● **Task prompt**
Write out the records again, exactly, leaving none out.
========================================
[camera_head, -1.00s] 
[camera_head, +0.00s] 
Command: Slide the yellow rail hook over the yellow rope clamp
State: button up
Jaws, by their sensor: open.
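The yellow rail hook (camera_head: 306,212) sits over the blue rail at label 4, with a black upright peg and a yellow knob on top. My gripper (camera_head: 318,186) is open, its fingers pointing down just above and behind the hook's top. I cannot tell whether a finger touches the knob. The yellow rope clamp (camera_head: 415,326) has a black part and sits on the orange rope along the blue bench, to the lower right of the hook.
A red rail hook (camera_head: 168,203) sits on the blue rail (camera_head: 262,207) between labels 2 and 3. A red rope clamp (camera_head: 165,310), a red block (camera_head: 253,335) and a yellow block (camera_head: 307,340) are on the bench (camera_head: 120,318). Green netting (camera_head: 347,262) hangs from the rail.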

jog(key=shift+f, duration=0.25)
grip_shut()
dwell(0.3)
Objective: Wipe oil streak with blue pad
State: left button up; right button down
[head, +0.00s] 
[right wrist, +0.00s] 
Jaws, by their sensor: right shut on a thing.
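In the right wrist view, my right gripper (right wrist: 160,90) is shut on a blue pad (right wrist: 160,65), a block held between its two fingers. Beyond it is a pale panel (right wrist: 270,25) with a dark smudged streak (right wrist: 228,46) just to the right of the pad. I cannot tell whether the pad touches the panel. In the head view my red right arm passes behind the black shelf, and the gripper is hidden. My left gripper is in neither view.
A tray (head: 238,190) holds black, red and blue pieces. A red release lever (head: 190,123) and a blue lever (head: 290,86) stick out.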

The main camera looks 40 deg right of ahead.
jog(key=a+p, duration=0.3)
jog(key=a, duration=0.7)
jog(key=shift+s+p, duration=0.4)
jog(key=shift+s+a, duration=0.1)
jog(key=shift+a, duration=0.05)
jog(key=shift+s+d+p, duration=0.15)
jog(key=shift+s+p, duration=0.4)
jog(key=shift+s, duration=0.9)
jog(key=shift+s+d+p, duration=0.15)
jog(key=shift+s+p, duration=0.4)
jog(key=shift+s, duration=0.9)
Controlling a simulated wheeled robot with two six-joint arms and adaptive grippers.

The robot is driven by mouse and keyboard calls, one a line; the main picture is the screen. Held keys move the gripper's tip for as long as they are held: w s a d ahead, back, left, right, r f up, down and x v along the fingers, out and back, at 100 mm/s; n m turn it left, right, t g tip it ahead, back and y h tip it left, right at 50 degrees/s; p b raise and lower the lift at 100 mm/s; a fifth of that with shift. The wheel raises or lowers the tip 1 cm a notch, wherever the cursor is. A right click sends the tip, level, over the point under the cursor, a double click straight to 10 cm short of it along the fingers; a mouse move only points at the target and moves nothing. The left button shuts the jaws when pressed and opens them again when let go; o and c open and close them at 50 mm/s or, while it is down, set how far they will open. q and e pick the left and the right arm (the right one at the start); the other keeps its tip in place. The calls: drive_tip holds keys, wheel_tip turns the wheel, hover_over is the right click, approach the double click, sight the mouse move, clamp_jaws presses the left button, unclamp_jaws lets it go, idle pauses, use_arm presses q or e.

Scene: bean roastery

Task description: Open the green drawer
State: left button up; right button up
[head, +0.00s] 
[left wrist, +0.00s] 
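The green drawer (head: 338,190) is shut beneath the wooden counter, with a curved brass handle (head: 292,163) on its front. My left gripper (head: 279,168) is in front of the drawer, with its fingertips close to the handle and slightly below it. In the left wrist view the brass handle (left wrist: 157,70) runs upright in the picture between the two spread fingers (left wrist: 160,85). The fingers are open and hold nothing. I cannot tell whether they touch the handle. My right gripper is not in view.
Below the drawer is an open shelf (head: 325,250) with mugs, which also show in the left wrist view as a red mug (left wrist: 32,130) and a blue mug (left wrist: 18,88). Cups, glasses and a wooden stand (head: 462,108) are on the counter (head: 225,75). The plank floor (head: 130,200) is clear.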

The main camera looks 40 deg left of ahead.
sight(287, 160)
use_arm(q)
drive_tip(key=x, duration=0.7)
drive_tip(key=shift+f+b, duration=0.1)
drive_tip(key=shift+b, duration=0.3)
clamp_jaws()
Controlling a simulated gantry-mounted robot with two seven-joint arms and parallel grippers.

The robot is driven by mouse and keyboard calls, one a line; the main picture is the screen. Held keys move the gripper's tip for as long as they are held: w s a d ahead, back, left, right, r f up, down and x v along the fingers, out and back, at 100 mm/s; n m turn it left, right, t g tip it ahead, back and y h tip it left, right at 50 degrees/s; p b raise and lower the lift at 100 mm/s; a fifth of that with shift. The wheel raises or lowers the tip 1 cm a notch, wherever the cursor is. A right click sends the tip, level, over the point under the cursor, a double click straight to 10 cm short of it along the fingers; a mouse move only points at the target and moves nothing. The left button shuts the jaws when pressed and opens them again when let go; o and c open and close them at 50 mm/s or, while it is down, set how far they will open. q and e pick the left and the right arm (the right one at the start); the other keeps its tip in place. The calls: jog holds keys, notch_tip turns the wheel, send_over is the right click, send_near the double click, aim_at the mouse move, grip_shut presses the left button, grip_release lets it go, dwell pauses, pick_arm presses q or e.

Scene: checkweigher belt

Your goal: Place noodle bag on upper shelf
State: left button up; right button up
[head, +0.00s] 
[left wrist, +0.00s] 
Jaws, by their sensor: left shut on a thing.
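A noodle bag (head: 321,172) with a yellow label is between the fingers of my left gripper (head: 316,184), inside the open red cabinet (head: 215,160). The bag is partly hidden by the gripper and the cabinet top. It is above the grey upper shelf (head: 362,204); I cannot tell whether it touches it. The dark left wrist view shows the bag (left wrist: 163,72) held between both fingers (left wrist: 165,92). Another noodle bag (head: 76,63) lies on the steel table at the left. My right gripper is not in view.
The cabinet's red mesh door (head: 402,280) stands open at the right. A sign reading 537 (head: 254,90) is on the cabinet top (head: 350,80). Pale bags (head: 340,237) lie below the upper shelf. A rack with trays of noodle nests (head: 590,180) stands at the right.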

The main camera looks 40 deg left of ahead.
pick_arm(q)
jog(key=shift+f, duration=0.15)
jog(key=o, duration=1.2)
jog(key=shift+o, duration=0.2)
========================================
● **Solution to the exercise**
[camera_head, -1.00s] 
[camera_head, +0.00s] 
Command: Slide the yellow rail hook over the yellow rope clamp
State: button up
Jaws, by their sensor: open.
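The yellow rail hook (camera_head: 306,212) sits over the blue rail at label 4, with a black upright peg and a yellow knob on top. My gripper (camera_head: 318,186) is open, its fingers pointing down just above and behind the hook's top. I cannot tell whether a finger touches the knob. The yellow rope clamp (camera_head: 415,326) has a black part and sits on the orange rope along the blue bench, to the lower right of the hook.
A red rail hook (camera_head: 168,203) sits on the blue rail (camera_head: 262,207) between labels 2 and 3. A red rope clamp (camera_head: 165,310), a red block (camera_head: 253,335) and a yellow block (camera_head: 307,340) are on the bench (camera_head: 120,318). Green netting (camera_head: 347,262) hangs from the rail.

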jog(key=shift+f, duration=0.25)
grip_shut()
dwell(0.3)
Objective: Wipe oil streak with blue pad
State: left button up; right button down
[head, +0.00s] 
[right wrist, +0.00s] 
Jaws, by their sensor: right shut on a thing.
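In the right wrist view, my right gripper (right wrist: 160,90) is shut on a blue pad (right wrist: 160,65), a block held between its two fingers. Beyond it is a pale panel (right wrist: 270,25) with a dark smudged streak (right wrist: 228,46) just to the right of the pad. I cannot tell whether the pad touches the panel. In the head view my red right arm passes behind the black shelf, and the gripper is hidden. My left gripper is in neither view.
A tray (head: 238,190) holds black, red and blue pieces. A red release lever (head: 190,123) and a blue lever (head: 290,86) stick out.

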The main camera looks 40 deg right of ahead.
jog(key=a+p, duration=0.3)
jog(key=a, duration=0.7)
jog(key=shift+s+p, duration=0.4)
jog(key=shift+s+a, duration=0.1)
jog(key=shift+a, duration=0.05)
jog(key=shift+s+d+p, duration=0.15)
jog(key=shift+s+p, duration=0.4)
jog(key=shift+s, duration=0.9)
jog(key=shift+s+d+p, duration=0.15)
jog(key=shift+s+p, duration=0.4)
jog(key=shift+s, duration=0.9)
Controlling a simulated wheeled robot with two six-joint arms and adaptive grippers.

The robot is driven by mouse and keyboard calls, one a line; the main picture is the screen. Held keys move the gripper's tip for as long as they are held: w s a d ahead, back, left, right, r f up, down and x v along the fingers, out and back, at 100 mm/s; n m turn it left, right, t g tip it ahead, back and y h tip it left, right at 50 degrees/s; p b raise and lower the lift at 100 mm/s; a fifth of that with shift. The wheel raises or lowers the tip 1 cm a notch, wherever the cursor is. A right click sends the tip, level, over the point under the cursor, a double click straight to 10 cm short of it along the fingers; a mouse move only points at the target and moves nothing. The left button shuts the jaws when pressed and opens them again when let go; o and c open and close them at 50 mm/s or, while it is down, set how far they will open. q and e pick the left and the right arm (the right one at the start); the other keeps its tip in place. The calls: drive_tip holds keys, wheel_tip turns the wheel, hover_over is the right click, approach the double click, sight the mouse move, clamp_jaws presses the left button, unclamp_jaws lets it go, idle pauses, use_arm presses q or e.

Scene: bean roastery

Task description: Open the green drawer
State: left button up; right button up
[head, +0.00s] 
[left wrist, +0.00s] 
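The green drawer (head: 338,190) is shut beneath the wooden counter, with a curved brass handle (head: 292,163) on its front. My left gripper (head: 279,168) is in front of the drawer, with its fingertips close to the handle and slightly below it. In the left wrist view the brass handle (left wrist: 157,70) runs upright in the picture between the two spread fingers (left wrist: 160,85). The fingers are open and hold nothing. I cannot tell whether they touch the handle. My right gripper is not in view.
Below the drawer is an open shelf (head: 325,250) with mugs, which also show in the left wrist view as a red mug (left wrist: 32,130) and a blue mug (left wrist: 18,88). Cups, glasses and a wooden stand (head: 462,108) are on the counter (head: 225,75). The plank floor (head: 130,200) is clear.

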The main camera looks 40 deg left of ahead.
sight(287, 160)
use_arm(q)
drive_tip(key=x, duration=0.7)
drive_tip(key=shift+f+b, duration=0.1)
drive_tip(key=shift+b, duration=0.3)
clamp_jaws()
Controlling a simulated gantry-mounted robot with two seven-joint arms and parallel grippers.

The robot is driven by mouse and keyboard calls, one a line; the main picture is the screen. Held keys move the gripper's tip for as long as they are held: w s a d ahead, back, left, right, r f up, down and x v along the fingers, out and back, at 100 mm/s; n m turn it left, right, t g tip it ahead, back and y h tip it left, right at 50 degrees/s; p b raise and lower the lift at 100 mm/s; a fifth of that with shift. The wheel raises or lowers the tip 1 cm a notch, wherever the cursor is. A right click sends the tip, level, over the point under the cursor, a double click straight to 10 cm short of it along the fingers; a mouse move only points at the target and moves nothing. The left button shuts the jaws when pressed and opens them again when let go; o and c open and close them at 50 mm/s or, while it is down, set how far they will open. q and e pick the left and the right arm (the right one at the start); the other keeps its tip in place. The calls: jog holds keys, notch_tip turns the wheel, send_over is the right click, send_near the double click, aim_at the mouse move, grip_shut presses the left button, grip_release lets it go, dwell pauses, pick_arm presses q or e.

Scene: checkweigher belt

Your goal: Place noodle bag on upper shelf
State: left button up; right button up
[head, +0.00s] 
[left wrist, +0.00s] 
Jaws, by their sensor: left shut on a thing.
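A noodle bag (head: 321,172) with a yellow label is between the fingers of my left gripper (head: 316,184), inside the open red cabinet (head: 215,160). The bag is partly hidden by the gripper and the cabinet top. It is above the grey upper shelf (head: 362,204); I cannot tell whether it touches it. The dark left wrist view shows the bag (left wrist: 163,72) held between both fingers (left wrist: 165,92). Another noodle bag (head: 76,63) lies on the steel table at the left. My right gripper is not in view.
The cabinet's red mesh door (head: 402,280) stands open at the right. A sign reading 537 (head: 254,90) is on the cabinet top (head: 350,80). Pale bags (head: 340,237) lie below the upper shelf. A rack with trays of noodle nests (head: 590,180) stands at the right.

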The main camera looks 40 deg left of ahead.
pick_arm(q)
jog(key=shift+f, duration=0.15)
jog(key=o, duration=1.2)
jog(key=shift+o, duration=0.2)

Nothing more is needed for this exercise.